My father, 8 years older than you is, in this respect, from your father's generation. A dozen or so boxes or jars in the garage with different screws, wahsers, but and other stuff wait their turn as well, enjoying the status of przydasie, but in earnest DIY skills do come in handy and I believe make a man more man-like.

My father, an electrician by profession, has somehow not taught me nothing more than how to change a light bulb (no chance to change a light switch, repair or install a socket), but repairing a leaking tap, unclogging a sink, installing tap fittings or stuff like this are not a problem. I don't remember seeing a plumber in our house. My father can boast about repairing a rear light in my car (and thus saving me some 200 PLN and sparing a visit to a garage), while I mended window opening mechanism in his car (while it broke down in my car, I assisted a mechanic while he was fixing it and learnt how to do the job) - another 200 PLN saved. Plus we have a track record of spending hours trying to fix something in our vehicles to no avail. Plus sometimes it wise to hold back from trying to repair something if it appears to be beyond your capacity.

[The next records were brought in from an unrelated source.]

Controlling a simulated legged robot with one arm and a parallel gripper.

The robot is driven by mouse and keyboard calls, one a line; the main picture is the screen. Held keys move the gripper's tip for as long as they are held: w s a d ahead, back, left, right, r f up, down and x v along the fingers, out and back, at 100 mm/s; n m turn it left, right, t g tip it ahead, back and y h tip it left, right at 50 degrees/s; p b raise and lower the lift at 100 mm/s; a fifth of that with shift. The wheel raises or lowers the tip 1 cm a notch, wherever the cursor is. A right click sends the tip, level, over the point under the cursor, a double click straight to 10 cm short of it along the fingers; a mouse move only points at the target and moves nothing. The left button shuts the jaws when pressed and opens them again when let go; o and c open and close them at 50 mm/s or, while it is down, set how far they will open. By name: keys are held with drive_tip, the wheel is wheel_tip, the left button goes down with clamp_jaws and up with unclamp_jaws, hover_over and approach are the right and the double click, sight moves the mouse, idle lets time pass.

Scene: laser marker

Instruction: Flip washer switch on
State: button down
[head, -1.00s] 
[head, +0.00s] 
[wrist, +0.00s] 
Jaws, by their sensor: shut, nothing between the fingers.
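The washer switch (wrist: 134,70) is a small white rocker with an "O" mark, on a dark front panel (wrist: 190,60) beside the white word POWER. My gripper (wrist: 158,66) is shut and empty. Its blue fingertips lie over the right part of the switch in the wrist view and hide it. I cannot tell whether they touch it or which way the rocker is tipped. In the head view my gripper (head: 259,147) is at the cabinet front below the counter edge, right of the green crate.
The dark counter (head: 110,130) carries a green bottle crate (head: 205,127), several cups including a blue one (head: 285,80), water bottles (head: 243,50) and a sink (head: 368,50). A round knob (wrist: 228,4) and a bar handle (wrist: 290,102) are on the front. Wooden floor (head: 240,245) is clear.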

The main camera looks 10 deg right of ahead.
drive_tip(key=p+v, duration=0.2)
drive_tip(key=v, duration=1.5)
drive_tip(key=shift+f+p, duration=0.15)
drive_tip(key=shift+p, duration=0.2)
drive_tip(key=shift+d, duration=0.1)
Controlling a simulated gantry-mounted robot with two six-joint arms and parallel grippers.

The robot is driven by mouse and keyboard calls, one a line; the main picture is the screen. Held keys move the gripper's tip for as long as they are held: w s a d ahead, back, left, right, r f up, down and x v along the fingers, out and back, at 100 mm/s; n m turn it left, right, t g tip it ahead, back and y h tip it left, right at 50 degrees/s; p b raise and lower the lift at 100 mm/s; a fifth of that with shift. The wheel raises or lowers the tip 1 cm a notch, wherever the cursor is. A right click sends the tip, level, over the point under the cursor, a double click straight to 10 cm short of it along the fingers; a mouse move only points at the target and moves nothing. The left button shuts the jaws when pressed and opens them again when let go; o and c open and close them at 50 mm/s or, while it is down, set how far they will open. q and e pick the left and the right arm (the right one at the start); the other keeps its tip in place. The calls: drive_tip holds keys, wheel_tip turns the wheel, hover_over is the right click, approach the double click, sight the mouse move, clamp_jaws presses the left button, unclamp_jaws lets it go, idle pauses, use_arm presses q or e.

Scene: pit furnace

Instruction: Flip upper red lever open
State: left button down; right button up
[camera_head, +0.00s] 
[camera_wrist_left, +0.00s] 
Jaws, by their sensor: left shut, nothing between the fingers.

Is tinkering a waste of time? Then how about waiting for a specialist to come, or carrying your staff to a craftsman and back? Look at elektroda.pl, there are plenty of men, often experienced amateurs, not professionals, fixing stuff on their own. Fortunately, most consumer prefer to call an expert, pay and get it fixed, and oil the wheels of economy. Others will save some money, sacrifice some time and draw satifaction from mending stuff on their own!

Anonymous said...

Great post! My father, who ended up in the UK after the war and later emigrated to the USA, was also just like this. He could fix anything, and love the challenge of doing so.

I'm not so good at myself, but when I do manage to accomplish a repair I always think of my father and his inspiration.